We have projects going on in all kinds of areas. The Nexus 7000 [network
switch] is a very interesting machine. That switch allows you essentially to
take multiple switches, condense them into one and then be able to use-in one
physical box-various areas of the network.
From that aspect, it displaces a lot of other equipment. It uses front-to-back
cooling, which is great for hot- and cold-aisle considerations in the data
center; it uses variable-speed fans, which again aid in its energy consumption.
Let's jump over to telephones. What's happening here is that our customers are
requiring more and more features on their [phone] systems, not less. Features
do add cost to energy. So what are we doing here?
Newer phones coming out will be able to run scripts, which can save [battery]
power. Let's say you leave your office at 6 p.m.
Maybe at 8 p.m., you have your phone
automatically shut itself down [using the command script]. It doesn't sound
like a lot, but it can save 10 to 15 watts.
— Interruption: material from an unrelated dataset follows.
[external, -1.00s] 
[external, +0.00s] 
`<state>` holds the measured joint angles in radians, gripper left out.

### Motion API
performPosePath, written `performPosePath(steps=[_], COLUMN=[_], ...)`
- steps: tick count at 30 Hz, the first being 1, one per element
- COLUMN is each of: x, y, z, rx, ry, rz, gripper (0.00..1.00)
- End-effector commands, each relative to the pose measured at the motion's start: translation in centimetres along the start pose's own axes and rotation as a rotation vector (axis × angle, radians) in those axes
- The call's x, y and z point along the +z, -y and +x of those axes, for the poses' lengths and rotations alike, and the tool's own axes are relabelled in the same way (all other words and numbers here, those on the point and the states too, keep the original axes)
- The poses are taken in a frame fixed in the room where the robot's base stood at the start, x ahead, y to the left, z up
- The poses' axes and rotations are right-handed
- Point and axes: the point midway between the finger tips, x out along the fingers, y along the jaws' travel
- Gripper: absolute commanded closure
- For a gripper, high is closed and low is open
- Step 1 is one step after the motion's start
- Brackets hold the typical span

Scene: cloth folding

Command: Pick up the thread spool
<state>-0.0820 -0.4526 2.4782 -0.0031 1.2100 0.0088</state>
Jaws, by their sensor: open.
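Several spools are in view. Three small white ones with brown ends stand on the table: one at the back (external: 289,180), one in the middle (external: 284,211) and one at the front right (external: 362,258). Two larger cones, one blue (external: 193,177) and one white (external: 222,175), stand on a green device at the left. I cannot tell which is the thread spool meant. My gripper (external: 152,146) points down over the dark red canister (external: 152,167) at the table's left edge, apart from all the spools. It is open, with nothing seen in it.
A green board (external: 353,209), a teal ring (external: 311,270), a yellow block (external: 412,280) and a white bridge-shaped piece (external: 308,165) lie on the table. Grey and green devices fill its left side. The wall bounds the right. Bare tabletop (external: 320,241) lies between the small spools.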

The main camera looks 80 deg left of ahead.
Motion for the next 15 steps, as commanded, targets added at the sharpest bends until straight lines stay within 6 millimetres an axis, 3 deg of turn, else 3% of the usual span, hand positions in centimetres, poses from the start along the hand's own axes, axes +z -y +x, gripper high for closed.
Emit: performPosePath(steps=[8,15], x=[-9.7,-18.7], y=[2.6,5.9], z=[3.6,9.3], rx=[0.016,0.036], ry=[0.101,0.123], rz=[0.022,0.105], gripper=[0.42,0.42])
But 10 to 15 watts, multiplied by
millions of phones-that's lots and lots of power [that won't have to be drawn
from the grid during a charge-up].
The power supplies that feed our Linksys [wireless Internet network] boxes were
just certified by Energy Star [an arm of the U.S. Environmental Protection
Agency]. Each device uses only 25 or 30 watts, and the new power supplies save
2 or 3 watts, but multiply that by the millions of units out there in the
field, and you'll find a significant savings.
We're also taking a look at ASIC [printed circuit board] design. Virtually all
IT devices have these in them. When you plug in such a device, it consumes 80
percent of its power, whether it's being used or not. When we're not using
something, we should be able to control it from a power perspective, and that's
a big project we're working on now.
We're now cooperating with some of the best research institutions in the
country. What we will be doing is controlling the ASICs-actually shutting down
portions of the board that are absolutely not necessary, conserving huge amounts
of power.
Our early estimates are that we'll be able to save anywhere from 30 percent to
35 percent in energy savings. Imagine if we could do that worldwide.